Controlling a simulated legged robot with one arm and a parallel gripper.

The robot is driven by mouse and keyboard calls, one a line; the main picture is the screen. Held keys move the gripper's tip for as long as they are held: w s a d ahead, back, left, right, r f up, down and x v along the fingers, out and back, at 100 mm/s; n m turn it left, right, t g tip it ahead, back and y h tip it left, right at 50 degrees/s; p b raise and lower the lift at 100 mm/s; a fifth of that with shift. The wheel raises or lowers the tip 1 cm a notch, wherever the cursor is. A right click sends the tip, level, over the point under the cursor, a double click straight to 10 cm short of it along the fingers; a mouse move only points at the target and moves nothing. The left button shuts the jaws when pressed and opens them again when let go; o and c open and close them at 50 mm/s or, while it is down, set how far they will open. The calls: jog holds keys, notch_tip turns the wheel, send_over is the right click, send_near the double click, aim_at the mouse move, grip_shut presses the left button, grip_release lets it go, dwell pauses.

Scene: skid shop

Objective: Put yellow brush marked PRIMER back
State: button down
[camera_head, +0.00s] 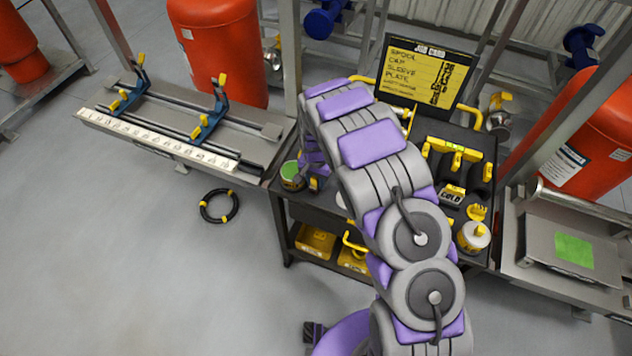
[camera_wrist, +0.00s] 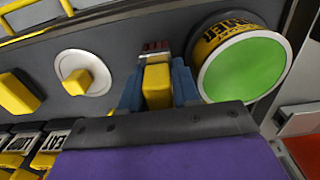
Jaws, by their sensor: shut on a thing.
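In the wrist view my gripper (camera_wrist: 157,100) has its blue fingers shut on the yellow brush (camera_wrist: 157,82), with a dark and reddish end beyond the fingertips. Any PRIMER mark on the brush cannot be read. A can (camera_wrist: 243,62) with a green top and yellow lettered band, partly readable as "…MER", stands just right of the gripper. In the head view the green-topped can (camera_head: 291,176) is at the cart's left end. My gripper (camera_head: 314,184) is beside it, mostly hidden by my arm. Whether the brush touches the cart top cannot be told.
The dark cart (camera_head: 283,222) carries a job card (camera_head: 426,77), yellow-handled items and a white can (camera_head: 473,238) at right. A white disc with a yellow knob (camera_wrist: 82,80) lies left of the gripper.

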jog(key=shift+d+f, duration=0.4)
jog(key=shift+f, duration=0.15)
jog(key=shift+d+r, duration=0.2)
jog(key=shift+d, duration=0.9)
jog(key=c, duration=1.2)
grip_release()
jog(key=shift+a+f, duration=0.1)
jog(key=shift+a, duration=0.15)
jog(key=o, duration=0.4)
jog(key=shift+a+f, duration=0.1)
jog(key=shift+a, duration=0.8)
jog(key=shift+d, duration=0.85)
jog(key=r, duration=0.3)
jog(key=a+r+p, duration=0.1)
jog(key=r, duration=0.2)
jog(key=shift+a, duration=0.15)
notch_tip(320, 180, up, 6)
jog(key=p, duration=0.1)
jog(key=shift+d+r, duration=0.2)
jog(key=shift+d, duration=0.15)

==========

Copy every single line of the material above that holds "robot".

Controlling a simulated legged robot with one arm and a parallel gripper.
The robot is driven by mouse and keyboard calls, one a line; the main picture is the screen. Held keys move the gripper's tip for as long as they are held: w s a d ahead, back, left, right, r f up, down and x v along the fingers, out and back, at 100 mm/s; n m turn it left, right, t g tip it ahead, back and y h tip it left, right at 50 degrees/s; p b raise and lower the lift at 100 mm/s; a fifth of that with shift. The wheel raises or lowers the tip 1 cm a notch, wherever the cursor is. A right click sends the tip, level, over the point under the cursor, a double click straight to 10 cm short of it along the fingers; a mouse move only points at the target and moves nothing. The left button shuts the jaws when pressed and opens them again when let go; o and c open and close them at 50 mm/s or, while it is down, set how far they will open. The calls: jog holds keys, notch_tip turns the wheel, send_over is the right click, send_near the double click, aim_at the mouse move, grip_shut presses the left button, grip_release lets it go, dwell pauses.

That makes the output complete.